The other parts of CTX’s argument about Union Gospel depend on what the parties have already said in briefing and oral argument about Watson v. Jones and McRaney II. My hunch is that the briefs and oral argument, not this letter, is where those Watson and McRaney points will be decided by the court.

The Rx Solutions Argument

In the third letter, CTX gets pretty far down into the weeds. Let me see if I can make this simple enough.

There is some inside baseball about what happens when pleadings in a case are amended. What is the ongoing status, if any, of the earlier pleading that now has been amended. Sometimes there are some continuing effects. Sometimes, while the earlier pleading is no longer the pleading because it has been replaced by the amendment, nevertheless some of what was said in the earlier pleading is an evidentiary admission to certain facts.

In this case, CTX answered the complaint with the new and novel theory that the synod is an unincorporated association. Who knew? Should The LCMS have had to anticipate such innovative invention and plead against that in is opening pleading? I should think not, but I am not the court. We shall see.

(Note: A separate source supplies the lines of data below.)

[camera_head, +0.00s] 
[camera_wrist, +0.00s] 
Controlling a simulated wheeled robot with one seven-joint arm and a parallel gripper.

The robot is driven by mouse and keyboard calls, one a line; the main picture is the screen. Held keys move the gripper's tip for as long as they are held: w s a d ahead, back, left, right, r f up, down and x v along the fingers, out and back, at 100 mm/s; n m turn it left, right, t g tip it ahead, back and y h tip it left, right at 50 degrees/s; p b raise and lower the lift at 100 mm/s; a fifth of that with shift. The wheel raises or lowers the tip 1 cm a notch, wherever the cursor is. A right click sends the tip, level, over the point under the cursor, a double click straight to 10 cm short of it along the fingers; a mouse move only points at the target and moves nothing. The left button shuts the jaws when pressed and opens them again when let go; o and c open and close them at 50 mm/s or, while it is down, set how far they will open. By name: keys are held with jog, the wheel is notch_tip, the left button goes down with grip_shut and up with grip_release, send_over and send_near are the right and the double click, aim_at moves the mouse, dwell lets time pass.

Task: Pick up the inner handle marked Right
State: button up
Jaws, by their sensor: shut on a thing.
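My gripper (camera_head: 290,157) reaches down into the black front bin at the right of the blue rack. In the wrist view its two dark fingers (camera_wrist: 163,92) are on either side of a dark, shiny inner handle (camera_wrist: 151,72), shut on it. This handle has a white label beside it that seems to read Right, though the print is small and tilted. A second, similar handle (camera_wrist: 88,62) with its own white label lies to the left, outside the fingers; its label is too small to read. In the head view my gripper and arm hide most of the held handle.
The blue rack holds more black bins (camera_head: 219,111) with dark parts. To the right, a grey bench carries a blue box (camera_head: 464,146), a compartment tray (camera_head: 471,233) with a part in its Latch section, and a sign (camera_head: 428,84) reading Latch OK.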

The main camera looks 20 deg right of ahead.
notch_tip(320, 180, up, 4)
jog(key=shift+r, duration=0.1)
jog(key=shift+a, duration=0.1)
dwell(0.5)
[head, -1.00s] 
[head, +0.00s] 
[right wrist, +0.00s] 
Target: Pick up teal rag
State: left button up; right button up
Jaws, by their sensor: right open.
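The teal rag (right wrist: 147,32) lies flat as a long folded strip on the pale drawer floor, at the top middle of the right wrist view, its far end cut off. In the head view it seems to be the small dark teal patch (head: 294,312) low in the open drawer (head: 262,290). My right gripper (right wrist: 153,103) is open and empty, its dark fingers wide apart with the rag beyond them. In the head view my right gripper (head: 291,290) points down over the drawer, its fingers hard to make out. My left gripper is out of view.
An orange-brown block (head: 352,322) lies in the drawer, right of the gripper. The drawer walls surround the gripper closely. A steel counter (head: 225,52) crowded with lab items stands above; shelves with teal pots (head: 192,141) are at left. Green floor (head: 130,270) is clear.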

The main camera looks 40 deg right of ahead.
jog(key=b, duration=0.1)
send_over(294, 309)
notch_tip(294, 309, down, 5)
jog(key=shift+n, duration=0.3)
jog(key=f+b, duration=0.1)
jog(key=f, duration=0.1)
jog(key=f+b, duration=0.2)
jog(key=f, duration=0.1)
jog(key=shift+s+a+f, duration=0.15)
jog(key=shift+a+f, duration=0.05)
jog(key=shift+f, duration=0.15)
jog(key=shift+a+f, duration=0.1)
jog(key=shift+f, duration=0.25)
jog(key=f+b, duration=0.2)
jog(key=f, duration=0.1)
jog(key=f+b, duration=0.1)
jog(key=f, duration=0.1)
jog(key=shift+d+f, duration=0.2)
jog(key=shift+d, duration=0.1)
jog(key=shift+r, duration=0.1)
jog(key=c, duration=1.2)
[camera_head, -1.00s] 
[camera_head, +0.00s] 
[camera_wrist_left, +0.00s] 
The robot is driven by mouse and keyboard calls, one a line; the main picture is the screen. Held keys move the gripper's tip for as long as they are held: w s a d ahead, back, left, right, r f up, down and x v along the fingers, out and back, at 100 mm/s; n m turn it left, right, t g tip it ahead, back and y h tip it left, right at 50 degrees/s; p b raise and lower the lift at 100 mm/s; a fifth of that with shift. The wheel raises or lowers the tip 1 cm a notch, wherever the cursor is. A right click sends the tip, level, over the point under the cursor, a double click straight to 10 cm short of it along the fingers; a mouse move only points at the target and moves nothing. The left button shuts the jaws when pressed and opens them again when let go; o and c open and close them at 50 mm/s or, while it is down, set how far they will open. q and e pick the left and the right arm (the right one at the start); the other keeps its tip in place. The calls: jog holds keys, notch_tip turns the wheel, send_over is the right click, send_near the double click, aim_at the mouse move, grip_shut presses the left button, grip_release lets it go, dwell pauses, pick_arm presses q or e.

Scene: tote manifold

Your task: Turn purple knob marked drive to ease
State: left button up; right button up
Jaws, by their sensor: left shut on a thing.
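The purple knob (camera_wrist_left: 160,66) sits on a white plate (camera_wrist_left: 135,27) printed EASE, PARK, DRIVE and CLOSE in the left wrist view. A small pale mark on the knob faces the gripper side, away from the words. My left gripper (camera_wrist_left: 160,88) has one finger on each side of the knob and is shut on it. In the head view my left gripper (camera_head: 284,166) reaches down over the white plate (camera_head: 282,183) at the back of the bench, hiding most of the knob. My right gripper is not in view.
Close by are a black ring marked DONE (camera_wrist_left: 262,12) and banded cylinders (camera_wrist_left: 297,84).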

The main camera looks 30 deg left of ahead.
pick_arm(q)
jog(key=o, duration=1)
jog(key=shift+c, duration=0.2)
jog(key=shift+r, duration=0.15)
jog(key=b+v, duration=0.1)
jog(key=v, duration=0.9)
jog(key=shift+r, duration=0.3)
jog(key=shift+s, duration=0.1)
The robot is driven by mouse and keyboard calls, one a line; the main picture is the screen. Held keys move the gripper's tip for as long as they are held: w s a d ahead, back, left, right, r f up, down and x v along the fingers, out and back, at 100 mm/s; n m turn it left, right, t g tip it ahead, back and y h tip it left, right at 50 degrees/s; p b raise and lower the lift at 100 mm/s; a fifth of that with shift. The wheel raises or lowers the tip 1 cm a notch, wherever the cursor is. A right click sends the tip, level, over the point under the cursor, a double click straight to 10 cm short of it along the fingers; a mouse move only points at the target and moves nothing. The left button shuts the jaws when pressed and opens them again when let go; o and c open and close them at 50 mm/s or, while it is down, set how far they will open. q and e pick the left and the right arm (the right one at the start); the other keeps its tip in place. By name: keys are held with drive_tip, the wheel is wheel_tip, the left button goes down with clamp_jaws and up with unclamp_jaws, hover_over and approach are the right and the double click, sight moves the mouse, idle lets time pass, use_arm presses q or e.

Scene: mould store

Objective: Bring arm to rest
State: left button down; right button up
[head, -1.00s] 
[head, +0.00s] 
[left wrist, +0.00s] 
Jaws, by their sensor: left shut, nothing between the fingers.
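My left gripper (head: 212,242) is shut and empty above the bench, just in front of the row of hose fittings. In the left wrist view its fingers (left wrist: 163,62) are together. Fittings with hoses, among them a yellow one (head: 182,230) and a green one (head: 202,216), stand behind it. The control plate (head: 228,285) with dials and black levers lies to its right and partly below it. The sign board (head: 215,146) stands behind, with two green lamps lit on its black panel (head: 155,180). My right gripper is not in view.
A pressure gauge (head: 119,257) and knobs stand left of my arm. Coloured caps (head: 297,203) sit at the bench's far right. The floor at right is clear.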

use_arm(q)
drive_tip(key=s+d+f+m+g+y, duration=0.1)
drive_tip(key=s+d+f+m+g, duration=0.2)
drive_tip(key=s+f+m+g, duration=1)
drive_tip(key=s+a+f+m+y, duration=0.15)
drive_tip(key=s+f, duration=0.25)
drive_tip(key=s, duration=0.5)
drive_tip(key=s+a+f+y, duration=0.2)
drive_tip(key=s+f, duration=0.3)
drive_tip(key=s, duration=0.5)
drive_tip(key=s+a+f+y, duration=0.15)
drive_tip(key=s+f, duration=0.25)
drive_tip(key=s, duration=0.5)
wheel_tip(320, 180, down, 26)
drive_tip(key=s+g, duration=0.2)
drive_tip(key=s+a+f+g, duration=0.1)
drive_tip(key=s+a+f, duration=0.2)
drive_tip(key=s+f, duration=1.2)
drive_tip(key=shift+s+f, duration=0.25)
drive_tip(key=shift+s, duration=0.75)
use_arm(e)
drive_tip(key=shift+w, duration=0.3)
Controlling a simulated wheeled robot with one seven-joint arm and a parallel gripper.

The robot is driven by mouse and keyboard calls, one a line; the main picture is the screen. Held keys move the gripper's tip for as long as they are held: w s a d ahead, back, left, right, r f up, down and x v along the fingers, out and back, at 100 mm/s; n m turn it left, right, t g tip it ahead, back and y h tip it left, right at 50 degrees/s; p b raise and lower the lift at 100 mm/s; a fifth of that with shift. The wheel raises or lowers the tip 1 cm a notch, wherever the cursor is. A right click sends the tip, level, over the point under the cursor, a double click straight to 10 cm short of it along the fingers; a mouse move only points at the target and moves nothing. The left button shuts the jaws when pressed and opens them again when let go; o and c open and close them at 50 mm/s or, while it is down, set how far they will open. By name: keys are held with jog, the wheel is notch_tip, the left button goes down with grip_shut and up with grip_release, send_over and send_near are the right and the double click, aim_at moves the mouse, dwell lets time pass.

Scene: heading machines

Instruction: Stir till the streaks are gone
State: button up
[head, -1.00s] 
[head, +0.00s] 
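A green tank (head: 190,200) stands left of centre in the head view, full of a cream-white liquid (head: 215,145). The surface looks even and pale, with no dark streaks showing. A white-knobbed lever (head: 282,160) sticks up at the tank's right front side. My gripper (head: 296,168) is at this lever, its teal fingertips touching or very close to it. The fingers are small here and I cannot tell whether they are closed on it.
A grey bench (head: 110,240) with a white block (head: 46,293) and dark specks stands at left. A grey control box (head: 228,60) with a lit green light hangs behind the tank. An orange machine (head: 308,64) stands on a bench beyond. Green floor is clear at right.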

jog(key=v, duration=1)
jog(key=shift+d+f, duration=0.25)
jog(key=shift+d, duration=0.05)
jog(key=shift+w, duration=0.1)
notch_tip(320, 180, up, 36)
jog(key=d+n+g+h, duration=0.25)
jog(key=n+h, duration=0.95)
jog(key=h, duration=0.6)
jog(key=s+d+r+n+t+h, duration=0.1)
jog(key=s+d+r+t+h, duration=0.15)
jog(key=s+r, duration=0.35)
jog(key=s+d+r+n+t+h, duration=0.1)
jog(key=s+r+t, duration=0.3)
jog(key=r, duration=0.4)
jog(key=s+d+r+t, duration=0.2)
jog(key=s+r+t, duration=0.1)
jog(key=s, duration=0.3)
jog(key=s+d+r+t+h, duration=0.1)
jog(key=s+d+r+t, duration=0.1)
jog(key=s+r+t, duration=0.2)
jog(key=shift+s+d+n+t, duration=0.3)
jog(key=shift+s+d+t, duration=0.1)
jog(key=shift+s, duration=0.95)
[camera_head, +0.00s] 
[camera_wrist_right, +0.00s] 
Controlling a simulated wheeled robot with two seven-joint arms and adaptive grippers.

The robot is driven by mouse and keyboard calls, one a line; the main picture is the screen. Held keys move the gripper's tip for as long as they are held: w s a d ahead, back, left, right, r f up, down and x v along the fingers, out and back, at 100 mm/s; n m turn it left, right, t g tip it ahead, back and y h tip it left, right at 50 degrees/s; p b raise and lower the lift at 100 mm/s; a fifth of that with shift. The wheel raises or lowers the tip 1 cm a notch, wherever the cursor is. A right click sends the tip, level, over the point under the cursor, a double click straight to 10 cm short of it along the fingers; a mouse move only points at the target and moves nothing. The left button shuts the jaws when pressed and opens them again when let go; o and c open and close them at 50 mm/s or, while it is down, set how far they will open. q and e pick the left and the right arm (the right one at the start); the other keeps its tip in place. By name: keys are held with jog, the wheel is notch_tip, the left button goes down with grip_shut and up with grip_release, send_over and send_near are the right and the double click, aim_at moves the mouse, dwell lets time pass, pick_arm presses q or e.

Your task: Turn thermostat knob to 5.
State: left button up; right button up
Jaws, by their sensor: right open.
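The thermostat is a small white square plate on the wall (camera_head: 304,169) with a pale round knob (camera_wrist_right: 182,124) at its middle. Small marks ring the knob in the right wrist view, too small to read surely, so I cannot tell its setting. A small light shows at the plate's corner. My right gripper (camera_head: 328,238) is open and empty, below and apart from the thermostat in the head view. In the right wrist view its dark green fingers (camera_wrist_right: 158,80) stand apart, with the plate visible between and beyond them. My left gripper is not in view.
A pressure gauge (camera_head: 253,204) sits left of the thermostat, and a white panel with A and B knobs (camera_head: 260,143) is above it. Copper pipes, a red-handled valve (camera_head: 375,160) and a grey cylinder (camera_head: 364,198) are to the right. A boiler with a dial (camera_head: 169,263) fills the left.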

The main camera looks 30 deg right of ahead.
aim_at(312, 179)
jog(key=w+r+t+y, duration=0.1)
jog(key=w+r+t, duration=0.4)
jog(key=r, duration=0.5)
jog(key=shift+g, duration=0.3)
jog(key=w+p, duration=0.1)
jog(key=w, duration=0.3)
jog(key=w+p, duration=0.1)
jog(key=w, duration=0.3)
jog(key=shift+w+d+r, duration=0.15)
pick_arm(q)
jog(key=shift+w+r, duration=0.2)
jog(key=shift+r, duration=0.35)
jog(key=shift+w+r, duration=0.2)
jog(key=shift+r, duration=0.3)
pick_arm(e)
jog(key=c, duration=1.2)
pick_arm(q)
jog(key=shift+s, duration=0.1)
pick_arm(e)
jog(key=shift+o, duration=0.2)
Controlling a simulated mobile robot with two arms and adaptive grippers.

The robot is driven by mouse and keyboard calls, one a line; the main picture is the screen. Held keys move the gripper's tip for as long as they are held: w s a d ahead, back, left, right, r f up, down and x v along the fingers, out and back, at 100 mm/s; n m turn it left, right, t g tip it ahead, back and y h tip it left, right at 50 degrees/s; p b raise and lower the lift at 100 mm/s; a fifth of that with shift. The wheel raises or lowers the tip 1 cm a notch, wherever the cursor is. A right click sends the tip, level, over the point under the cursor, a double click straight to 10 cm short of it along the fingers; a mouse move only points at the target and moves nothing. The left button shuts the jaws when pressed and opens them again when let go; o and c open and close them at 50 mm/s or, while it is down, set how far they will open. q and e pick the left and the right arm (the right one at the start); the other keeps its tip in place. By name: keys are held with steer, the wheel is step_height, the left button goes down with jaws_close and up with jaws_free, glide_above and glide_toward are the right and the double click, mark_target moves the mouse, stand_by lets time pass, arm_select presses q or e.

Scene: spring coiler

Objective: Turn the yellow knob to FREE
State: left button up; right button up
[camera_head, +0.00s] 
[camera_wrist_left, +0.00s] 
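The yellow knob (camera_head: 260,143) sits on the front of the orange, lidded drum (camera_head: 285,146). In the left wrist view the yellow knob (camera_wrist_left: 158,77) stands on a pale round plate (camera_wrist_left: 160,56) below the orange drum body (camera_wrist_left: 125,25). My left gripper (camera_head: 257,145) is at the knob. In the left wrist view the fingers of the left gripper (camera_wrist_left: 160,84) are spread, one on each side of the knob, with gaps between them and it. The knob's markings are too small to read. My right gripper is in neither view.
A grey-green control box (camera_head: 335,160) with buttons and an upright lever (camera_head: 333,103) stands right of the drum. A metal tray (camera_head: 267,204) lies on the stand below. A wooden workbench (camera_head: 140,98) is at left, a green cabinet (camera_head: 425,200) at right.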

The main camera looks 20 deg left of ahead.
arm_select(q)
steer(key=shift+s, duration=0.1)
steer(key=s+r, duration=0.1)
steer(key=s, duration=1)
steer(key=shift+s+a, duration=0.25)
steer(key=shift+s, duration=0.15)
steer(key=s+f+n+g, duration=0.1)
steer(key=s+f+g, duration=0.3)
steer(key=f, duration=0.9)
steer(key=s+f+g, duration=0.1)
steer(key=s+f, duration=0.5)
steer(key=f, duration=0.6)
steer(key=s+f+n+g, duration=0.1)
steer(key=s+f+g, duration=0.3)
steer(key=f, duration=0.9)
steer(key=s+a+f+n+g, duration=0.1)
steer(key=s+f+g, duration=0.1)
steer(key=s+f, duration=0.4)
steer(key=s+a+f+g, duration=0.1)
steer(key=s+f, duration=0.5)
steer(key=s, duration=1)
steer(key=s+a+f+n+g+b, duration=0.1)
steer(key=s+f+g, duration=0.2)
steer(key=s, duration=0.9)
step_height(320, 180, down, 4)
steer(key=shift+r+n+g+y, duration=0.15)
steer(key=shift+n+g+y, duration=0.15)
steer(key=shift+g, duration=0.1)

CTX is trying to use the Rx Solutions case to say that because The LCMS did not add to its pleadings against the theory of unincorporated association until after that strange new idea had been stated by CTX, now and forever in this suit The LCMS is stuck with only its earlier pleading and does not benefit from its amendment. That seems fundamentally unfair to me and frankly, almost childish. It is like saying, “I get to make up stuff, and you don’t get to answer it. You are stuck with only what you said before I made stuff up.” But again, I am not the court. We will have to wait to see if that sells.